From the summer‘s box-office performances, July and August saw eleven Hong Kong films or its co-productions with China, compared with five films last year, thus enjoying a combined gross up by 80 per cent. These films included Overheard by Alan Mak and Felix Chong and Turning Point.

Things may be looking up at the box-office in South Korea as well. The country became a global cinematic powerhouse at the beginning of the decade but its fortunes slumped two years ago as budgets got out of control after which both its local and overseas audiences lost faith in the ‘Korean wave‘.

The Japanese film industry, termed as the world‘s second-largest entertainment market, has been often written off as waning and about to be overtaken by either China or India.
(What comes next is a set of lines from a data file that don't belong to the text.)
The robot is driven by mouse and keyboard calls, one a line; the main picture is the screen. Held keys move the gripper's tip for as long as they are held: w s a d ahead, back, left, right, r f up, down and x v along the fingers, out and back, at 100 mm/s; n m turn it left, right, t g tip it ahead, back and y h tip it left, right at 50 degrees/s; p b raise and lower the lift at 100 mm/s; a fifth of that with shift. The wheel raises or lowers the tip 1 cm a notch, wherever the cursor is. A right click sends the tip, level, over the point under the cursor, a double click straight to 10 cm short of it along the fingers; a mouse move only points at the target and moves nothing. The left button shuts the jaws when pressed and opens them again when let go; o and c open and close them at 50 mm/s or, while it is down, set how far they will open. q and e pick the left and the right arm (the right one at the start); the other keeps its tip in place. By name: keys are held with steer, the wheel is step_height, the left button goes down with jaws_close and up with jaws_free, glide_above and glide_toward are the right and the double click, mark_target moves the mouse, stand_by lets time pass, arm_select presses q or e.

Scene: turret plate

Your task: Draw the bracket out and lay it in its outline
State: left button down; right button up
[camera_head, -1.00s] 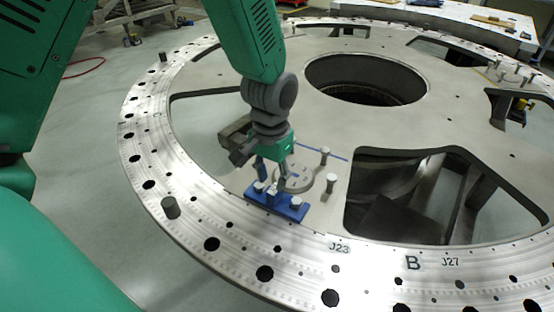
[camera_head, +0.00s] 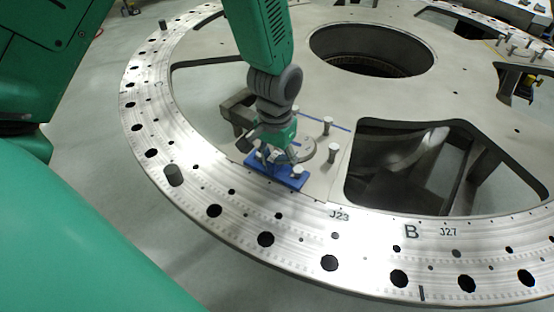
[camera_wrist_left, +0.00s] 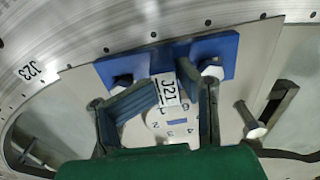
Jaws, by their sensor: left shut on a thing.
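The blue bracket (camera_head: 284,178) lies near the inner side of the plate's ring, with a bolt-like pin at each end. In the left wrist view the blue bracket (camera_wrist_left: 215,47) runs across the top, with a pale tab marked J21 (camera_wrist_left: 170,88) standing out from its middle. My left gripper (camera_head: 273,157) comes down from above; in the wrist view its padded fingers (camera_wrist_left: 172,95) are on either side of the tab, shut on the bracket. The fingers partly hide the bracket. My right gripper is not in view.
A pale numbered disc (camera_wrist_left: 178,122) lies just behind the bracket. Upright pins (camera_head: 327,125) stand close to the gripper. The turret plate (camera_head: 395,115) has large cut-outs (camera_head: 400,170) and a round central opening.

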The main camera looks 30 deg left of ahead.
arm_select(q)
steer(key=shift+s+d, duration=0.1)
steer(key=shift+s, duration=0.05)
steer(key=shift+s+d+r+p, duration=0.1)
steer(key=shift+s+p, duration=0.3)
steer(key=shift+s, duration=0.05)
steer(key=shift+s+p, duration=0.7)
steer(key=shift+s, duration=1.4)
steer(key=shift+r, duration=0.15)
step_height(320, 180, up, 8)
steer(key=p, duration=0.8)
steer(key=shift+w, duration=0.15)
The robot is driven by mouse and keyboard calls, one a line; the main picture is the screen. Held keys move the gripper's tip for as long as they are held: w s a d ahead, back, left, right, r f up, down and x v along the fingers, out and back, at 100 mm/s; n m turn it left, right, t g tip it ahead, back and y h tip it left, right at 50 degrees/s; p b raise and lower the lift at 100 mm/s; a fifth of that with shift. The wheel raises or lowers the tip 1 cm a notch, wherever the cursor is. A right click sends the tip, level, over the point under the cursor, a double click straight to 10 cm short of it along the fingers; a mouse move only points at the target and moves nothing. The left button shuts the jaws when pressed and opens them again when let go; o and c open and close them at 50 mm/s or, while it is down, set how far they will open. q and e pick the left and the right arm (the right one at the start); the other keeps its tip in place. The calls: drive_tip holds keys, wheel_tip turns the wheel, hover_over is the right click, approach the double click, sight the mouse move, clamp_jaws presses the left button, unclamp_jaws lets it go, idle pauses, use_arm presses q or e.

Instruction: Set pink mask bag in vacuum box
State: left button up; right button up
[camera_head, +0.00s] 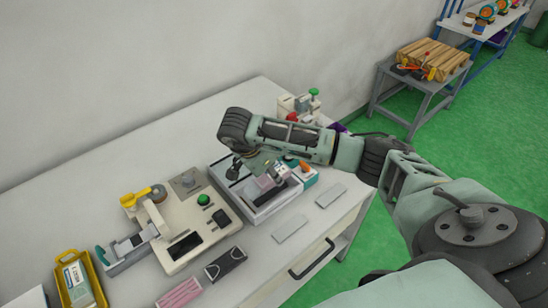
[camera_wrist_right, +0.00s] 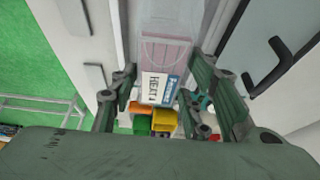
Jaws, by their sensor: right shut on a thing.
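My right gripper (camera_head: 266,172) reaches in from the right and is over the grey vacuum box (camera_head: 250,218), which has a dark inside. In the right wrist view my right gripper (camera_wrist_right: 163,78) is shut on the pink mask bag (camera_wrist_right: 163,50), a clear bag with pink content and a white and blue label. In the head view the bag (camera_head: 272,178) is small and partly hidden by the gripper. Whether it touches the box is hard to tell. My left gripper is not in view.
A beige machine (camera_head: 178,222) with a green button stands left of the box. A pink pack (camera_head: 180,293) and a black pack (camera_head: 226,264) lie at the table's front. A yellow tray (camera_head: 65,303) is at the lower left. Two flat grey plates (camera_head: 290,229) lie to the right.

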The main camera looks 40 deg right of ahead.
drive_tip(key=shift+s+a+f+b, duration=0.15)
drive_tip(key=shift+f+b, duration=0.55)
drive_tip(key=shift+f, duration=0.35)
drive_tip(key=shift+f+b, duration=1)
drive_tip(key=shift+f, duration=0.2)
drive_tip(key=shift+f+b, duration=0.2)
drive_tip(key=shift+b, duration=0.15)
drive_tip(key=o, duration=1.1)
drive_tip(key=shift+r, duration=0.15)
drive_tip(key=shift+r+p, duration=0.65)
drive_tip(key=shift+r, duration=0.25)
But in the first half, a year without a Hayao Miyazaki animated blockbuster, theatrical box-office went up by 17 per cent and a strong crop of local titles last year lifted the market share of local films to roughly 60 per cent after which Hollywood movies again look set to sell less than one in two tickets.

This year‘s hits include Rookies that grossed $85 million and the latest animated film Detective Conan made $37 million, April Bride garnered $33 million, Crows Zero II made $31 million and 20th Century Boys went on to make $31 million.

The biggest overseas hit of the year is Red Cliff: Part 2 that made $58.5 million was co-distributed with Avex that also invested heavily in the film, thus making it a Chinese-language multinational co-venture and the most expensive Asian film ever made.

Film financing conditions within Asia have looked relatively stable during the past years compared with Europe and the US Films are getting made and, especially in the case of China, with big budgets.

The first cause is Asian filmmakers‘ heavy reliance on equity funding and their only small use of bank finance, something which dried up elsewhere last year.
Nor does Asia have the widespread soft money that is now being questioned by anxious finance ministries in Europe and the US. Singapore and Korea are the exceptions to that pattern where tapping public money appears to be getting tougher.

The other explanation is the ‘China factor‘. Chinese film benefits and suffers from an unstructured pool of "angel" financing flowing from investors in other industries. Those Chinese companies that are in it for the long term -- such as Peter Chan‘s Cinema Popular, Enlight Media and the Shanghai Media Group -- appear to have a chance of making some real money.

The ability to produce, distribute and invest in the Chinese film market has become a sore point in relations between the US and China to the extent that market access issues were the subject of a World Trade Organization investigation.